Вскоре после возвращения домой, в Москву Твардовский – явно не без влияния разговоров с Хрущевым – получил предложение вновь возглавить «Новый мир».

«Я обязан вот-вот дать ответ на предложение о „Н<овом> мире“, – писал поэт 24 апреля 1958 года одному из друзей, ростовскому писателю В. Д. Фоменко. – Согласен с Вами, тут нечего и доказывать, что если я пойду в журнал, даже выговорив все необходимые условия, мне будет тяжко до крайности. Но, – это трудно объяснить, – ответить отказом я не могу, боюсь, совесть покоя не даст. Одно дело, когда ты вольный казак по объективным, не зависящим от тебя обстоятельствам, другое – когда ты, м<ожет> б<ыть>, мог что-то сделать, но не стал делать по лености».
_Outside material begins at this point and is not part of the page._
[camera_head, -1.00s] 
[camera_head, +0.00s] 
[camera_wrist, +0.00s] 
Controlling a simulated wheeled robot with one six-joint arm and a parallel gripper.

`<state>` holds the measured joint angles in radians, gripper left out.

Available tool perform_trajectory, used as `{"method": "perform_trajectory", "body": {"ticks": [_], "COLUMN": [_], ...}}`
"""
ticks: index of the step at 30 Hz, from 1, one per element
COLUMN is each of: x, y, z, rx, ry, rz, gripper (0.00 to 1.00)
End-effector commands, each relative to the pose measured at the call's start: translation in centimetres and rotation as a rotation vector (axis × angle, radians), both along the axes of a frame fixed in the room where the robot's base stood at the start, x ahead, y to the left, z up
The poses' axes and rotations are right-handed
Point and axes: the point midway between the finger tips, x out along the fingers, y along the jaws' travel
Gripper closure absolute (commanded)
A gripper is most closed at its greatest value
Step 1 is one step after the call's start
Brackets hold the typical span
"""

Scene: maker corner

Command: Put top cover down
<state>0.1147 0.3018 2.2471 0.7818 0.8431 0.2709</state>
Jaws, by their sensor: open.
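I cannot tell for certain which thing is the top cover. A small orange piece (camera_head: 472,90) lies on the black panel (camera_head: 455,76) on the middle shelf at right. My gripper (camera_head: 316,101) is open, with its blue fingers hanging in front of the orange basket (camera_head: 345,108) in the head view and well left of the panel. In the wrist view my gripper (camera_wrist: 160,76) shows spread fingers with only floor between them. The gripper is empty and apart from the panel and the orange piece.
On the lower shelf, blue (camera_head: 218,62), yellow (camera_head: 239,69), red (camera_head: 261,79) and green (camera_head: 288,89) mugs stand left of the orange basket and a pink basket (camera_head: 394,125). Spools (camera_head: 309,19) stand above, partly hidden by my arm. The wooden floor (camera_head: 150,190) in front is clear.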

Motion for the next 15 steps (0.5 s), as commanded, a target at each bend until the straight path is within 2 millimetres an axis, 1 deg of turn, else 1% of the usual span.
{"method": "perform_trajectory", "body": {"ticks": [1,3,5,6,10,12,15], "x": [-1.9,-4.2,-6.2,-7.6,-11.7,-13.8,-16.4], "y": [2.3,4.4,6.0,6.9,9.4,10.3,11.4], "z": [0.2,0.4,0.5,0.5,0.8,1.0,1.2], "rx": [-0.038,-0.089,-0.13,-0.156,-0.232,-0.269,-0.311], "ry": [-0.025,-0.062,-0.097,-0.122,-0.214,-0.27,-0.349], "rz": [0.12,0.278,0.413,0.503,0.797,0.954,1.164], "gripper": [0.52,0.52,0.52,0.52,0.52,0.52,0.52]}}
Даже когда осенью 1956 года Александру Трифоновичу предлагали возглавить журнал «Октябрь», он заколебался.

«Все время думаю, – записано в рабочей тетради 19 сентября, – зовет меня к этой работе, хотя вспомню все муки, неудовлетворенность и т. п.

…Но что-то нужно делать в этом смысле: ведь все равно я читаю столько рукописей, отписываюсь, беседую с приходящими. И потом – известно, что иногда при занятости больше пишешь, больше дорожишь временем и этой сластью, чем когда свободен. Сколько раз я мечтал, горевалв эти два года об этой занятости (курсив мой. – А. Т-в)… Не говоря уже о том, что кое-что можно суметь, пока не сгонят».

А уж когда появилась возможность вернуться в «Новый мир»!..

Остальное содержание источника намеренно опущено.